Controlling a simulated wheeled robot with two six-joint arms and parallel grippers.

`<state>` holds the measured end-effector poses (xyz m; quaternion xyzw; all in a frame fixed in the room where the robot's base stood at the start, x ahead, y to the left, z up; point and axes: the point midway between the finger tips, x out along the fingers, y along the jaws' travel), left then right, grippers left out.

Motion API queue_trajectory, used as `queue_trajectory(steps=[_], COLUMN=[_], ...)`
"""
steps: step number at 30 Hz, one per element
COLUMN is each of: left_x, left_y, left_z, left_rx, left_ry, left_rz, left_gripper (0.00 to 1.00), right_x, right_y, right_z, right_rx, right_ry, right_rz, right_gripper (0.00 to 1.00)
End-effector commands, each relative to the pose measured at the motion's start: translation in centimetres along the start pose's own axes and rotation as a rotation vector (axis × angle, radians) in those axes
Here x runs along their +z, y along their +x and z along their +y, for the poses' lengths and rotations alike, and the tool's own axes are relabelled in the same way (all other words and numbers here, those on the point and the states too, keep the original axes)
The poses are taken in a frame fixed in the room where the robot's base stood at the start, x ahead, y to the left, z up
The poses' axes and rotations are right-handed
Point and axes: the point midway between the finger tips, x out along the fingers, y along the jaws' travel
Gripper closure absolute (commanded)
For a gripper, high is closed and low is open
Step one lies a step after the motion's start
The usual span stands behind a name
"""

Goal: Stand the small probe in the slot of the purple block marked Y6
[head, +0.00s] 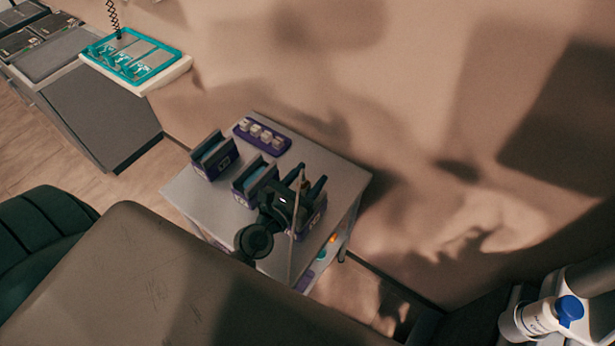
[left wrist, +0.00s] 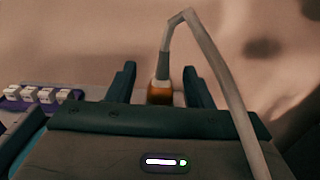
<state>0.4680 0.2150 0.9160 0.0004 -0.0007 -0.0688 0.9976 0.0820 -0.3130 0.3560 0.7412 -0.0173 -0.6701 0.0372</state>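The small probe (head: 303,182), with a grey neck and cable, is between the fingers of my left gripper (head: 303,184) above the small table. In the left wrist view its orange-brown body (left wrist: 160,92) is between the two fingers (left wrist: 160,85), with a visible gap on each side. The gripper is open around it. The probe's lower end is hidden. A purple block (head: 318,218) shows partly below the gripper. Two more purple blocks, a middle one (head: 240,196) and a left one (head: 224,161), have dark slotted tops. Their labels are too small to read. My right gripper is not in view.
A purple tray (head: 285,146) with several white pieces lies at the table's back edge. The blocks stand on the grey table top (head: 188,192). The brown couch (head: 150,270) is in front. A teal-framed holder (head: 147,78) is on the wall side. The probe's cable (left wrist: 225,75) hangs near the gripper.

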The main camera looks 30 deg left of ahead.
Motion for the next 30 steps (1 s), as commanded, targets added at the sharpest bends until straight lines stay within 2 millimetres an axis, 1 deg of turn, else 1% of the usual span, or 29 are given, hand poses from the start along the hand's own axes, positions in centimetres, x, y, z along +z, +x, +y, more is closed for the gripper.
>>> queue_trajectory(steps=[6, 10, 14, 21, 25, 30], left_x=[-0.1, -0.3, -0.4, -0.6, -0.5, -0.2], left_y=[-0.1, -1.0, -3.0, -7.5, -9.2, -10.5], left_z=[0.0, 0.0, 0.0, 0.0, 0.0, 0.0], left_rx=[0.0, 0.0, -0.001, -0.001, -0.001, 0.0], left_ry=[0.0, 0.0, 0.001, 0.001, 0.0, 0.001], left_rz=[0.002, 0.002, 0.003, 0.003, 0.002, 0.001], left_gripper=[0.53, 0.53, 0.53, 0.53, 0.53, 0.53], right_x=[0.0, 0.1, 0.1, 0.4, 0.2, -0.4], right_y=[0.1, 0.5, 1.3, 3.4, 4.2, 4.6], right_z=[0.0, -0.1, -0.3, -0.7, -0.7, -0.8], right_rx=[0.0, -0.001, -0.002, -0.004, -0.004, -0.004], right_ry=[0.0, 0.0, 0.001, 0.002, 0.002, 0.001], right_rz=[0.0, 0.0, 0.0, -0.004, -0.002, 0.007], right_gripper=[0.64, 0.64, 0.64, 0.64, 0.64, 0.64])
----
## What to do
Lines of the material that contain the word "COLUMN" are to be gathered.

## Written solution
Motion API queue_trajectory, used as `queue_trajectory(steps=[_], COLUMN=[_], ...)`
COLUMN is each of: left_x, left_y, left_z, left_rx, left_ry, left_rz, left_gripper (0.00 to 1.00), right_x, right_y, right_z, right_rx, right_ry, right_rz, right_gripper (0.00 to 1.00)

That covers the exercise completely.